Commonwealth Bank of Australia will not bank on coal
CBA says in annual report it will stop investing in thermal coal and coal-fired power generation by 2030
The Commonwealth Bank of Australia (CBA) is walking away from lending to thermal coal mines and coal-fired power stations.
In its recently published annual report, the Melbourne-based bank said, subject to Australia's energy security, that it would quit thermal coal and coal-fired power generation investments by 2030.
Although the bank currently has in excess of A$500 million (US$340.64 million) in outstanding loans to thermal coal miners, it has lessened its business exposure to coal in recent years.
In her message in the 2019 Annual Report, Chairman Catherine Livingstone said, “To embed our commitment to operating sustainably and responsibly into our business, we have integrated our environmental and social commitments into a new Group Environmental and Social Policy.”
CBA’s new policy includes a commitment to supporting the responsible global transition to net zero emissions by reducing the bank’s exposures to thermal coal mining and coal fired power generation.

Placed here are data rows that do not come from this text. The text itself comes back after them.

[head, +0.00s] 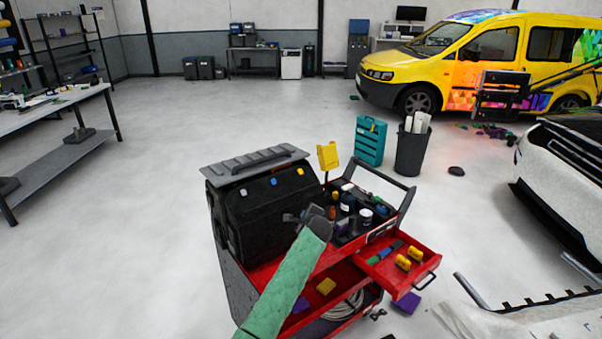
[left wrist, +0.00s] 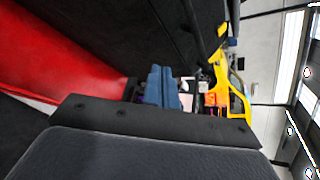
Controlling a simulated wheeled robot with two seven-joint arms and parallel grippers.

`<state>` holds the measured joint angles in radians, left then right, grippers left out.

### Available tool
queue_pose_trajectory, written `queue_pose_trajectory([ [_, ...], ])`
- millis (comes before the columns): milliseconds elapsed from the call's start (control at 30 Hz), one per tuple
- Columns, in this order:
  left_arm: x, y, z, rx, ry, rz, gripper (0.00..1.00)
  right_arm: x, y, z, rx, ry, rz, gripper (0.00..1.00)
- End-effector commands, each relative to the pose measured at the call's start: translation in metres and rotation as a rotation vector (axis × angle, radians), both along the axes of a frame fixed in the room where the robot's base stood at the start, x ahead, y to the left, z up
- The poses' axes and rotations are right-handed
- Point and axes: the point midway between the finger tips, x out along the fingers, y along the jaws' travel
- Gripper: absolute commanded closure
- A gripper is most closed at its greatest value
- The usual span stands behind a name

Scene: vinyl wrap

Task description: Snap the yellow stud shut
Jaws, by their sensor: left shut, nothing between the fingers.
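My right gripper is not in view.
The bag stands on a red tool cart (head: 400,252) with an open drawer at the right. Bottles and tools crowd the cart top beside the bag. A grey lid with a handle (head: 255,162) lies over the bag's top. Floor at the left is clear.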

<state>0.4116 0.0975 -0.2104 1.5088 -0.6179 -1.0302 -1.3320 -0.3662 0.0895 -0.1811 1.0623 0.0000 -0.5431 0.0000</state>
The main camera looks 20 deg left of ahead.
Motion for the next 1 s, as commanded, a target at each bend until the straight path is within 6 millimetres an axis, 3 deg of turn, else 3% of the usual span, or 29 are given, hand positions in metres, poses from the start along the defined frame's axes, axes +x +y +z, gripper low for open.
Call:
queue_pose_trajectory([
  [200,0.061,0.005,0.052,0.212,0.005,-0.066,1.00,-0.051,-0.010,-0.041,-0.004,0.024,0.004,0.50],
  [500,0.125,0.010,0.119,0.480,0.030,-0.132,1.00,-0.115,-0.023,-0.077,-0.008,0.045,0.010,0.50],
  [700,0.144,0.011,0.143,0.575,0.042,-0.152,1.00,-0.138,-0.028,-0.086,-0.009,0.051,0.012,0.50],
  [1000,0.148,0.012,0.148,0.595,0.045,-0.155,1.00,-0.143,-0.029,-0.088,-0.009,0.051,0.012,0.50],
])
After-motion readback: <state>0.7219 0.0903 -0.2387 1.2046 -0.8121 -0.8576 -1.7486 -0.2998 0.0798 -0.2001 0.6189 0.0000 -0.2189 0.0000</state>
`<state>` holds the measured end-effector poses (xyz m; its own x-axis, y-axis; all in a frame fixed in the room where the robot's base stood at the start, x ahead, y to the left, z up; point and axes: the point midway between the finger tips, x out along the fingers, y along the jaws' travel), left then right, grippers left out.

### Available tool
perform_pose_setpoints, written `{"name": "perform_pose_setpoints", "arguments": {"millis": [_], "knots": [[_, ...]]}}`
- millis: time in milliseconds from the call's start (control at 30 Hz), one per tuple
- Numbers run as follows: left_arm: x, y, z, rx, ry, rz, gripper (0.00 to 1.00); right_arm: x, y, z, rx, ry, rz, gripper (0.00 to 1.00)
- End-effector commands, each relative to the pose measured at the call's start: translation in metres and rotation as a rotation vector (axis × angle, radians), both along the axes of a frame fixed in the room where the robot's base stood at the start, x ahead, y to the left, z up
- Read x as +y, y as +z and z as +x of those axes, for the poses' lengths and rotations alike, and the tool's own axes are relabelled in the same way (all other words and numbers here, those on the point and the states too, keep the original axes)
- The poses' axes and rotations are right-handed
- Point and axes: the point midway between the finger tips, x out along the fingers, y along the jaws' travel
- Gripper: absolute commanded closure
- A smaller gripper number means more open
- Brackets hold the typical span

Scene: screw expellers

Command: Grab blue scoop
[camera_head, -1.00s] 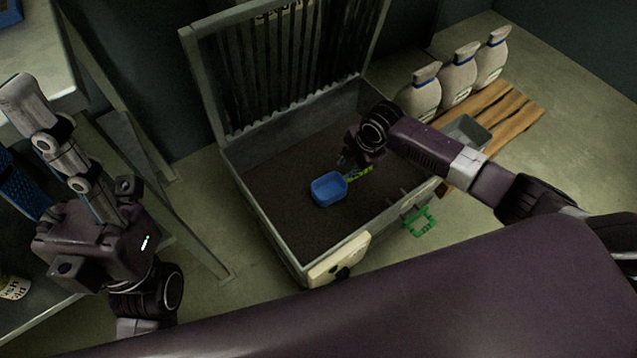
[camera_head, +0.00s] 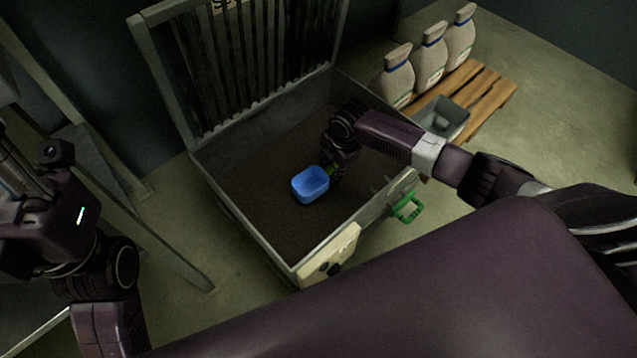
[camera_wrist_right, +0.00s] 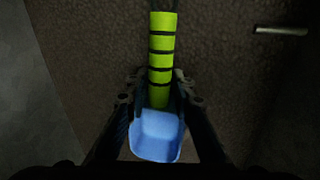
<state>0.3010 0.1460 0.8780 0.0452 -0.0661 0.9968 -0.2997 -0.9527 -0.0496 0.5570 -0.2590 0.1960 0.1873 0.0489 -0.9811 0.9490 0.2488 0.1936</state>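The blue scoop (camera_head: 310,184) sits on the dark brown material inside the open grey metal bin in the head view. In the right wrist view its bowl (camera_wrist_right: 157,135) is at the bottom, and its yellow-green handle with black bands (camera_wrist_right: 161,50) runs up the middle. My right gripper (camera_head: 335,176) is down at the handle, close to the bowl. Its two fingers (camera_wrist_right: 160,88) lie close along both sides of the handle and appear shut on it. My left gripper (camera_head: 25,180) is at the left edge, away from the bin, partly cut off; its fingers are unclear.
The bin's walls (camera_head: 243,235) surround the scoop, and its slatted back (camera_head: 240,75) stands up behind. A green handle (camera_head: 407,208) sticks out at the right.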

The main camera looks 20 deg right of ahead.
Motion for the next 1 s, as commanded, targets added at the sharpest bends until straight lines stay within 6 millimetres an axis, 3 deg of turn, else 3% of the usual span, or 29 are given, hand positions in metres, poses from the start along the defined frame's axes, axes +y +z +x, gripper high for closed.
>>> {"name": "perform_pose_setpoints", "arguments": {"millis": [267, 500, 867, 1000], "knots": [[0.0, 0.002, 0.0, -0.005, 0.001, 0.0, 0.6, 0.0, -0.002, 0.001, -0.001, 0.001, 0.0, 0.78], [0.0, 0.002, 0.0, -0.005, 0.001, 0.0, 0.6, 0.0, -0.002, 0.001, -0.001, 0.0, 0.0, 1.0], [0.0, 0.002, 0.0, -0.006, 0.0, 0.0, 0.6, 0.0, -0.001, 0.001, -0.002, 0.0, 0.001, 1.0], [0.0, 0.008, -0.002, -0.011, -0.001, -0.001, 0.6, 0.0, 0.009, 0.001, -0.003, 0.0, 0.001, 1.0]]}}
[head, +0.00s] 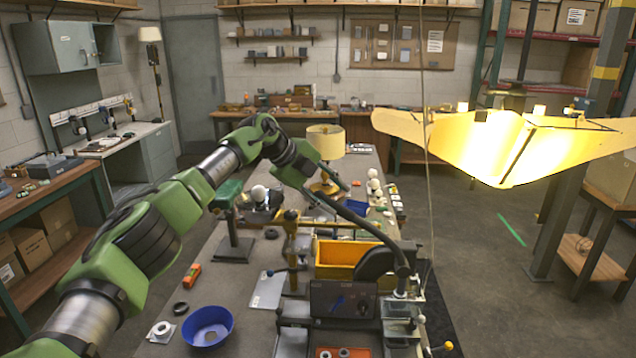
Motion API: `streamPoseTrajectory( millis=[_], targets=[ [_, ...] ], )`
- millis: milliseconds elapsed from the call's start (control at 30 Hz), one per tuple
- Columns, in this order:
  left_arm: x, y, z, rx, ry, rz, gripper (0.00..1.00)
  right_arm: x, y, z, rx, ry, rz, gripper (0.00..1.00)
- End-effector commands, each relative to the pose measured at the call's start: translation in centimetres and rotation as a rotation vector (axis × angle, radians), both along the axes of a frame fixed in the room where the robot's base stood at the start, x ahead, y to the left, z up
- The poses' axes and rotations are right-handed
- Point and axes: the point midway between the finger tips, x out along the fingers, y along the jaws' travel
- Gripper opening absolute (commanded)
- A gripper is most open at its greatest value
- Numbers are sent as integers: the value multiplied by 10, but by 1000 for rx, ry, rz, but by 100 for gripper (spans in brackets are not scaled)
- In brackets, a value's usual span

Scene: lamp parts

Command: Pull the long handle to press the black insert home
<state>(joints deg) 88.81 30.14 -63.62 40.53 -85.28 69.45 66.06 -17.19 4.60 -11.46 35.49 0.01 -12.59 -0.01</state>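My left arm reaches in from the left, and its wrist ends over the middle of the bench. My left gripper (333,192) is small and partly hidden behind the wrist; whether its fingers are apart or closed is unclear. A long black curved handle (362,222) runs from near the gripper down to a dark round part (376,263) on the right of the bench fixture. I cannot tell whether the gripper touches the handle. The black insert cannot be made out with certainty. My right gripper is not in view.
A yellow bin (345,262) stands behind a dark panel (343,299). A green press (229,205) is to the left. A blue bowl (207,327), a black ring (180,308) and an orange tool (192,276) lie at front left. A bright yellow lampshade (480,145) hangs at upper right.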

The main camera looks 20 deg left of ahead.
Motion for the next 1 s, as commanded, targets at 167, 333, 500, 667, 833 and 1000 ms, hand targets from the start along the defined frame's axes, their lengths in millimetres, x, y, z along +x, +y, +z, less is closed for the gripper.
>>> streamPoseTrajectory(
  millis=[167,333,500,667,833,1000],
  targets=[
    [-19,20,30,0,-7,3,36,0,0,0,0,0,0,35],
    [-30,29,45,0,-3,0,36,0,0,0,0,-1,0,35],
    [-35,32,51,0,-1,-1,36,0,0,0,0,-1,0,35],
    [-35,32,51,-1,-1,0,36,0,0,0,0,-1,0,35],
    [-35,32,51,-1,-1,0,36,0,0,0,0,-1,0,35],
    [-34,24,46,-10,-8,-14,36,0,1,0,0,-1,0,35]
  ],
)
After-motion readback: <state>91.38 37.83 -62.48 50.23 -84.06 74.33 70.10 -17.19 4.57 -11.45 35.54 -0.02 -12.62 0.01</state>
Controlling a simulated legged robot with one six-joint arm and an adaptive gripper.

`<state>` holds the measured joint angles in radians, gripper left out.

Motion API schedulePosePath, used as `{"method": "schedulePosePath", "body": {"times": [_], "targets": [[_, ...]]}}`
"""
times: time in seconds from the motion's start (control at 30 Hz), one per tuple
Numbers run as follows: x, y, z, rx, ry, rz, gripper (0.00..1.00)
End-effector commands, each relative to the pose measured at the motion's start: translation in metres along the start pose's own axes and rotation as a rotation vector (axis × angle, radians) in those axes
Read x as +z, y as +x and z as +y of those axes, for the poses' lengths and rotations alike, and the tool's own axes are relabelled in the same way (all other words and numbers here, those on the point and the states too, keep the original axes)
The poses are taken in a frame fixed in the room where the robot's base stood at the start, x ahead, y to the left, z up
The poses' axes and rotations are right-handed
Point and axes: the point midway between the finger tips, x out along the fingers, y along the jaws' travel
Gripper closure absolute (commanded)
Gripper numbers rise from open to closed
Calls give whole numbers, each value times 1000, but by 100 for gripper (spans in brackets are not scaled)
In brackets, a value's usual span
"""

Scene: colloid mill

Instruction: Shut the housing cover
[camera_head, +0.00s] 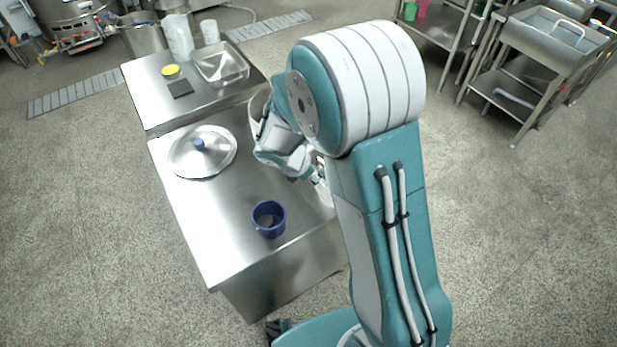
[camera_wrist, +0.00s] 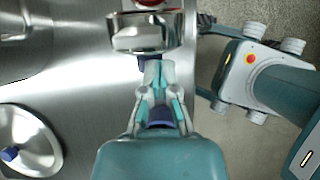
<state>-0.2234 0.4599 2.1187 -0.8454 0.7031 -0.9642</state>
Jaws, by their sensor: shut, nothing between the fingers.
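A shiny steel round part (camera_wrist: 143,33), which looks like the housing or its cover, shows at the top of the wrist view, with a red part at its upper edge. I cannot tell how far open the cover is. A dark blue piece (camera_wrist: 150,57) shows just beneath the steel part, at my fingertips. My gripper (camera_wrist: 153,72) is shut and empty, its tips close to this piece; whether they touch it I cannot tell. In the head view my arm hides the mill and most of the gripper.
A round steel lid (camera_head: 203,153) with a blue knob and a blue cup (camera_head: 269,219) stand on the steel table (camera_head: 190,205). Behind are a clear tray (camera_head: 221,65), white jugs (camera_head: 178,38) and a yellow lid (camera_head: 171,71). Steel carts (camera_head: 530,70) stand at the right.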

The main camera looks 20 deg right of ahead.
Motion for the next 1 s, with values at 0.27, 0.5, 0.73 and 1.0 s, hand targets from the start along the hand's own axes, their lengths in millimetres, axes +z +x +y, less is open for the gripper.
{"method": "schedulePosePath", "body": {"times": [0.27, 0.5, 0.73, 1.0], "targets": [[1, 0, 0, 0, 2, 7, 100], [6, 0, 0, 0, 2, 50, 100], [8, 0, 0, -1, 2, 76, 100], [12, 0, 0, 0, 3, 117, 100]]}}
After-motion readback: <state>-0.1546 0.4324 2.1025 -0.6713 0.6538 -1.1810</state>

The strategy also includes human rights and biodiversity commitments, as well as CBAs approach to lending to customers in the agriculture, fisheries, forestry and defence sectors.
The move by CBA follows commitments made earlier this year from Australian insurers Suncorp and QBE.
The pair announced they will not underwrite any existing thermal coal projects and will stop offering insurance cover for thermal coal mines and coal-fired powered stations by 2030.
Following pressure from environmental groups, the other large Australian lenders ANZ, Westpac and National Australia Bank have also strengthened their lending to the fossil fuel industry.
In its 2018 sustainability review, ANZ pledged to fund and facilitate low carbon and sustainable solutions, lifting its original target of US$10 billion by 2020 to at least US$15 billion.